Lettre d'explications d'un nouveau-marié

Publié le par Luc Renaud

 

Au moment de publier le présent article, j’aurai prononcé mes vœux de fidélité et de partage de vie éternelle dans le cadre d’une cérémonie  de mariage catholique; de plus, je serai vraisemblablement à l’extérieur de Montréal pour y passer ma nuit de noce dans une chambre d’hôtel passablement luxueuse, de circonstance. Mais au moment d’écrire, je me trouve dans une situation plutôt singulière. Après avoir divorcé il y a près d’une vingtaine d’années, l’Église a reconnu officiellement la nullité de cette première union, la considérant comme une erreur de parcours. Partageant ma vie avec ma nouvelle conjointe depuis quinze ans, des membres du clergé reconnaissent même la valeur matrimoniale de cette union. Bref, je me marie… en étant en quelque sorte déjà marié à la même personne.

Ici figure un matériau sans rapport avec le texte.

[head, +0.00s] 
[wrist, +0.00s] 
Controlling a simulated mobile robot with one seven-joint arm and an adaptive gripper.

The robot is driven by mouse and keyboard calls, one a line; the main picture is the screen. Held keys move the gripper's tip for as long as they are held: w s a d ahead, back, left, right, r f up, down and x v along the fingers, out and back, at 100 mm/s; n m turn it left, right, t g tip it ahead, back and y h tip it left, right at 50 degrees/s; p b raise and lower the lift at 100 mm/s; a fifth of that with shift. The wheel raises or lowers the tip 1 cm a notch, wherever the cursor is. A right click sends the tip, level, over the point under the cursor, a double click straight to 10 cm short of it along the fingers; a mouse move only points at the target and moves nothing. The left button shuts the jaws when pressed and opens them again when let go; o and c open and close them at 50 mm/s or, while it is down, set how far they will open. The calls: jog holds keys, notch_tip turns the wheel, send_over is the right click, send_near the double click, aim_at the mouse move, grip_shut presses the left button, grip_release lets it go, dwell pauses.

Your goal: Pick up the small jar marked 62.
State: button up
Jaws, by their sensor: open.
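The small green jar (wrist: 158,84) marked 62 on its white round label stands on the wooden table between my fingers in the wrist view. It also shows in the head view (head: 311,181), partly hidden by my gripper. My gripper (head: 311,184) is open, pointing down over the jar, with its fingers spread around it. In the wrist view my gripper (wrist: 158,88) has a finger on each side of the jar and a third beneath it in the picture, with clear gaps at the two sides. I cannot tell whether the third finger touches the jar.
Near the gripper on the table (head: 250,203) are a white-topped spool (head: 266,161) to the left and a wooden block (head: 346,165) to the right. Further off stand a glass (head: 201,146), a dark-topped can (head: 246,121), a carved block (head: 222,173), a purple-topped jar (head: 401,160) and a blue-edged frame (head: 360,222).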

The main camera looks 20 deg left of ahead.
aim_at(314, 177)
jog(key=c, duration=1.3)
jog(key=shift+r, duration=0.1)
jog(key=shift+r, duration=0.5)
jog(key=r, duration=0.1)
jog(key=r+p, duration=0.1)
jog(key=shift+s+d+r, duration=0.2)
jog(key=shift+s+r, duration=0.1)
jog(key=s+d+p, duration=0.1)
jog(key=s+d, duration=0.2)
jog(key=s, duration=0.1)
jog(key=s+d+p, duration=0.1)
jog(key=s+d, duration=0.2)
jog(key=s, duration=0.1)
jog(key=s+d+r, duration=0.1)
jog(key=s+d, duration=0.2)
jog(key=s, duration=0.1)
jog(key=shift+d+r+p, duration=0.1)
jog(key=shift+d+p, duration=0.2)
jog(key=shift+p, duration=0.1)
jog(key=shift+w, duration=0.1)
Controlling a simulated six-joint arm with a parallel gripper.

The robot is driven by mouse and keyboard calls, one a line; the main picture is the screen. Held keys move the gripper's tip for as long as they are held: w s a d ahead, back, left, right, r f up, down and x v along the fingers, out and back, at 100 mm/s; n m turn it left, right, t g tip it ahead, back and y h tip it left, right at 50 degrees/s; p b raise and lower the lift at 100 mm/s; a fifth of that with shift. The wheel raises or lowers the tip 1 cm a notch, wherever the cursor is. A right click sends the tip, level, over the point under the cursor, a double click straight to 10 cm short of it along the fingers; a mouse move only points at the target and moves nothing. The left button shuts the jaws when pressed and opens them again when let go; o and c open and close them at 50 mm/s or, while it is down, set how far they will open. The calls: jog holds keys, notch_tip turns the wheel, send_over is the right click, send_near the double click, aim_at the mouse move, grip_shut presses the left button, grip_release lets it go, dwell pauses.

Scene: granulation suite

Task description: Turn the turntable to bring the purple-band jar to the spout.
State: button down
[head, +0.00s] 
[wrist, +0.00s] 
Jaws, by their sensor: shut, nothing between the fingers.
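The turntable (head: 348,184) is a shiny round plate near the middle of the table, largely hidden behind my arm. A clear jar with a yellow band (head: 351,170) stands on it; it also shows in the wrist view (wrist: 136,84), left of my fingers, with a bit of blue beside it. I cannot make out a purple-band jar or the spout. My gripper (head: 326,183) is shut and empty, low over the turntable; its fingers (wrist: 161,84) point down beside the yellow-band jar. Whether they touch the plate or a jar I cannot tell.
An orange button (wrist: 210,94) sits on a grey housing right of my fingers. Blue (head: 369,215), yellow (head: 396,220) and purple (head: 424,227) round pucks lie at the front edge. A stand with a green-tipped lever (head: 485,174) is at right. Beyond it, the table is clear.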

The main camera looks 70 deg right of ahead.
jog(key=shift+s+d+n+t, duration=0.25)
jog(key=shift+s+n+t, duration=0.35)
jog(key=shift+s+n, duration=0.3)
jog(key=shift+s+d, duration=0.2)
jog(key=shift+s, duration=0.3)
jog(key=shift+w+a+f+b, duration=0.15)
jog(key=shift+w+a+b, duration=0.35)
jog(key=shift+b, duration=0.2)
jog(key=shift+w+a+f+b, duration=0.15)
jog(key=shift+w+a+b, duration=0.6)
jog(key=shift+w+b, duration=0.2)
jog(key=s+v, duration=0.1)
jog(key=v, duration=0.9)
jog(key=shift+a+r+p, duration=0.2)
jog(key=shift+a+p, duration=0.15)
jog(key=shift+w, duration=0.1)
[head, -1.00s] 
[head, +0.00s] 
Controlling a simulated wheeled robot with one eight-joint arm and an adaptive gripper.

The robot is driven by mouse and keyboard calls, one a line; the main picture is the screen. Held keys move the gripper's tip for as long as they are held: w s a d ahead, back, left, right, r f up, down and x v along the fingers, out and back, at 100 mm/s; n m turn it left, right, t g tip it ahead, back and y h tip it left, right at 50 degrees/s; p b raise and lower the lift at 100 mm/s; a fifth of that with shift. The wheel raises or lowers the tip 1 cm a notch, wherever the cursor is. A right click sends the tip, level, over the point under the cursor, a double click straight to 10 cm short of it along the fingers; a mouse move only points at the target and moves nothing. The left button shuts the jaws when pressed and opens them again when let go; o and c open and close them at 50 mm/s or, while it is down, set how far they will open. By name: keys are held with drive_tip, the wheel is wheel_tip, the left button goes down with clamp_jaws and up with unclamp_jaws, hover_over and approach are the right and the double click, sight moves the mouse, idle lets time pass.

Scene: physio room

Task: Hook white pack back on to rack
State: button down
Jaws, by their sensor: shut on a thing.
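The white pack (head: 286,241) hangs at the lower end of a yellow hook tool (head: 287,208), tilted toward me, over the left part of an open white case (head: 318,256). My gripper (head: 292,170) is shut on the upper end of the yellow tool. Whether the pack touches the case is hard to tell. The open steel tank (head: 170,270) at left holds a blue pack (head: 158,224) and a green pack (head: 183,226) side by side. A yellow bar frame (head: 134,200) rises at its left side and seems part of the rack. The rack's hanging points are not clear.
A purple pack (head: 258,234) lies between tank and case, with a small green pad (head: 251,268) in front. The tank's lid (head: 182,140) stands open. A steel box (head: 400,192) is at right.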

Cela explique vraisemblablement pourquoi l’organisation d’un enterrement de vie de garçon aurait été un geste loufoque. Certains se demanderont alors ce que me rapporte la cérémonie de mariage; en quoi celle-ci revêt tant d’importance. Et je leur donne entièrement raison, dans la mesure où le mariage correspond à la qualité d’une relation de vie conjugale et non à une cérémonie. Selon des membres du clergé, non, nous ne vivions pas en situation de péché sous prétexte que nous entretenions une relation sans être passé devant un prêtre. Nombreux sont les couples en situation de vie de fait qui répondent parfaitement aux lois naturelles du mariage, qui vivent une relation sacrée, se sentant unis à un niveau difficilement explicable ou communicable. J’aimerais me pencher quelques instants sur les liens entre la vie spirituelle et la relation conjugale.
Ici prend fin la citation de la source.